#### [What you are asked to do]
Repeat every line below exactly, word for word.

-----

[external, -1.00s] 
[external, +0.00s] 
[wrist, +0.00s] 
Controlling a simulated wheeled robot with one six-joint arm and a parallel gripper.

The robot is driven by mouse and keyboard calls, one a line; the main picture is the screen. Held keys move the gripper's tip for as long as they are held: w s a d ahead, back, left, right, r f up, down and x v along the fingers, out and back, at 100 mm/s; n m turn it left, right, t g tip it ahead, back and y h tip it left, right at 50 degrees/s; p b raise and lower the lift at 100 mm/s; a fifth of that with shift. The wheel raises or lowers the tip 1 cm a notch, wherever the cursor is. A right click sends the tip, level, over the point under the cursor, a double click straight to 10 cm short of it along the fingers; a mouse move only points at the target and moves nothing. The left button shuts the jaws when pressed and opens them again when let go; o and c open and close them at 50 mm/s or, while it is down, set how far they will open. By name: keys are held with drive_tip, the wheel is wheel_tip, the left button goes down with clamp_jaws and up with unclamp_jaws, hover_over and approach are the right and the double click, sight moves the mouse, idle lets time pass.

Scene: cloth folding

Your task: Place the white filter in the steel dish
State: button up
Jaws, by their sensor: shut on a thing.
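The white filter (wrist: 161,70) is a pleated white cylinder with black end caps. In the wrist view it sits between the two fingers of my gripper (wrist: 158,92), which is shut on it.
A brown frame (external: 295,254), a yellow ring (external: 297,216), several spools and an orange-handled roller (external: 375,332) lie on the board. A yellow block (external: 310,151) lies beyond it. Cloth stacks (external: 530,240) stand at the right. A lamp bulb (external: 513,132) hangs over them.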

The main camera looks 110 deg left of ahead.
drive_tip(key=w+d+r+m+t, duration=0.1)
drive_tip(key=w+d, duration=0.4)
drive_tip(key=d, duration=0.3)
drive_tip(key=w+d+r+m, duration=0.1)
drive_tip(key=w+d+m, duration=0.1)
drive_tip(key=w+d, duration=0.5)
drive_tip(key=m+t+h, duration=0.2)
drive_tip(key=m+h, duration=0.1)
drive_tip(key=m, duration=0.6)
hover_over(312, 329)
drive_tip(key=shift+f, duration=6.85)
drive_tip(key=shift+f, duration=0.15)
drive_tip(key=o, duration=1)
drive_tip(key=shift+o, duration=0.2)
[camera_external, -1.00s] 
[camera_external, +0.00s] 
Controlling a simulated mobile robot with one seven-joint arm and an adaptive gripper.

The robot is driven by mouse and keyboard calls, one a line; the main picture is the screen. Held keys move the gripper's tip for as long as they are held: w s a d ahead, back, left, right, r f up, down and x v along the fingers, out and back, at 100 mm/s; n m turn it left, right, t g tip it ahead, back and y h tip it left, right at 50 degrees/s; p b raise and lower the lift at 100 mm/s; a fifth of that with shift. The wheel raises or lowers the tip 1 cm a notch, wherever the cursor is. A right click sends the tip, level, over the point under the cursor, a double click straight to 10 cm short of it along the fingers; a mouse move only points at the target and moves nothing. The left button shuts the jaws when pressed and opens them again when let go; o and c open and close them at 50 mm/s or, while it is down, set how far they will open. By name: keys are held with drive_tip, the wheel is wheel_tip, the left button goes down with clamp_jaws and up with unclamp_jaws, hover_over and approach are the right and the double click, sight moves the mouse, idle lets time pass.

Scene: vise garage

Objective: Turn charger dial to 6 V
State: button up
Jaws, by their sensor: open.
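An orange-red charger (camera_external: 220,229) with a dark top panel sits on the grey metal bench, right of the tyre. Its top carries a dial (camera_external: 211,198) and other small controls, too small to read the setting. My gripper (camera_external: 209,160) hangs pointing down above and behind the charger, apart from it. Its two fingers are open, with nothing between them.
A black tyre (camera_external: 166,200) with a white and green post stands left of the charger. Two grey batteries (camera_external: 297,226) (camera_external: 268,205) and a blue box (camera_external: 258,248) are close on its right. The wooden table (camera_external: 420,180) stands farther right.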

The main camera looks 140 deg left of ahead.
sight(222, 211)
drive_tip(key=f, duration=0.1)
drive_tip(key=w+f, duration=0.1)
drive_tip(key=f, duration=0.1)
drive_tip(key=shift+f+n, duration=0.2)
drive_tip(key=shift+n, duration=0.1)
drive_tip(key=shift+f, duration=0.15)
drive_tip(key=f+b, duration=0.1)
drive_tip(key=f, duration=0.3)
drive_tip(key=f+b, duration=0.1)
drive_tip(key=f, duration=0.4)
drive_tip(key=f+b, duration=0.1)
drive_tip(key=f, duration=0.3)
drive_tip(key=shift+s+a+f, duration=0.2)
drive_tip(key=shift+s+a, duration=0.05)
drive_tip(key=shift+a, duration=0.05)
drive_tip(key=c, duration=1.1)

-----

#### [Answer in full]
[external, -1.00s] 
[external, +0.00s] 
[wrist, +0.00s] 
Controlling a simulated wheeled robot with one six-joint arm and a parallel gripper.

The robot is driven by mouse and keyboard calls, one a line; the main picture is the screen. Held keys move the gripper's tip for as long as they are held: w s a d ahead, back, left, right, r f up, down and x v along the fingers, out and back, at 100 mm/s; n m turn it left, right, t g tip it ahead, back and y h tip it left, right at 50 degrees/s; p b raise and lower the lift at 100 mm/s; a fifth of that with shift. The wheel raises or lowers the tip 1 cm a notch, wherever the cursor is. A right click sends the tip, level, over the point under the cursor, a double click straight to 10 cm short of it along the fingers; a mouse move only points at the target and moves nothing. The left button shuts the jaws when pressed and opens them again when let go; o and c open and close them at 50 mm/s or, while it is down, set how far they will open. By name: keys are held with drive_tip, the wheel is wheel_tip, the left button goes down with clamp_jaws and up with unclamp_jaws, hover_over and approach are the right and the double click, sight moves the mouse, idle lets time pass.

Scene: cloth folding

Your task: Place the white filter in the steel dish
State: button up
Jaws, by their sensor: shut on a thing.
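The white filter (wrist: 161,70) is a pleated white cylinder with black end caps. In the wrist view it sits between the two fingers of my gripper (wrist: 158,92), which is shut on it.
A brown frame (external: 295,254), a yellow ring (external: 297,216), several spools and an orange-handled roller (external: 375,332) lie on the board. A yellow block (external: 310,151) lies beyond it. Cloth stacks (external: 530,240) stand at the right. A lamp bulb (external: 513,132) hangs over them.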

The main camera looks 110 deg left of ahead.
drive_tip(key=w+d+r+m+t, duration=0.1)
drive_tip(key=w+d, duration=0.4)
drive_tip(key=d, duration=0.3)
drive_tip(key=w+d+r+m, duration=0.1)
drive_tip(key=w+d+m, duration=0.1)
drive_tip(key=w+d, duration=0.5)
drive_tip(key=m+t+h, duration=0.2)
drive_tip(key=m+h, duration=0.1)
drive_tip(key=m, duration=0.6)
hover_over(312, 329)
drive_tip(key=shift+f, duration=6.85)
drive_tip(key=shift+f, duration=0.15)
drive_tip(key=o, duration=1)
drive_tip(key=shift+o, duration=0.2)
[camera_external, -1.00s] 
[camera_external, +0.00s] 
Controlling a simulated mobile robot with one seven-joint arm and an adaptive gripper.

The robot is driven by mouse and keyboard calls, one a line; the main picture is the screen. Held keys move the gripper's tip for as long as they are held: w s a d ahead, back, left, right, r f up, down and x v along the fingers, out and back, at 100 mm/s; n m turn it left, right, t g tip it ahead, back and y h tip it left, right at 50 degrees/s; p b raise and lower the lift at 100 mm/s; a fifth of that with shift. The wheel raises or lowers the tip 1 cm a notch, wherever the cursor is. A right click sends the tip, level, over the point under the cursor, a double click straight to 10 cm short of it along the fingers; a mouse move only points at the target and moves nothing. The left button shuts the jaws when pressed and opens them again when let go; o and c open and close them at 50 mm/s or, while it is down, set how far they will open. By name: keys are held with drive_tip, the wheel is wheel_tip, the left button goes down with clamp_jaws and up with unclamp_jaws, hover_over and approach are the right and the double click, sight moves the mouse, idle lets time pass.

Scene: vise garage

Objective: Turn charger dial to 6 V
State: button up
Jaws, by their sensor: open.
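An orange-red charger (camera_external: 220,229) with a dark top panel sits on the grey metal bench, right of the tyre. Its top carries a dial (camera_external: 211,198) and other small controls, too small to read the setting. My gripper (camera_external: 209,160) hangs pointing down above and behind the charger, apart from it. Its two fingers are open, with nothing between them.
A black tyre (camera_external: 166,200) with a white and green post stands left of the charger. Two grey batteries (camera_external: 297,226) (camera_external: 268,205) and a blue box (camera_external: 258,248) are close on its right. The wooden table (camera_external: 420,180) stands farther right.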

The main camera looks 140 deg left of ahead.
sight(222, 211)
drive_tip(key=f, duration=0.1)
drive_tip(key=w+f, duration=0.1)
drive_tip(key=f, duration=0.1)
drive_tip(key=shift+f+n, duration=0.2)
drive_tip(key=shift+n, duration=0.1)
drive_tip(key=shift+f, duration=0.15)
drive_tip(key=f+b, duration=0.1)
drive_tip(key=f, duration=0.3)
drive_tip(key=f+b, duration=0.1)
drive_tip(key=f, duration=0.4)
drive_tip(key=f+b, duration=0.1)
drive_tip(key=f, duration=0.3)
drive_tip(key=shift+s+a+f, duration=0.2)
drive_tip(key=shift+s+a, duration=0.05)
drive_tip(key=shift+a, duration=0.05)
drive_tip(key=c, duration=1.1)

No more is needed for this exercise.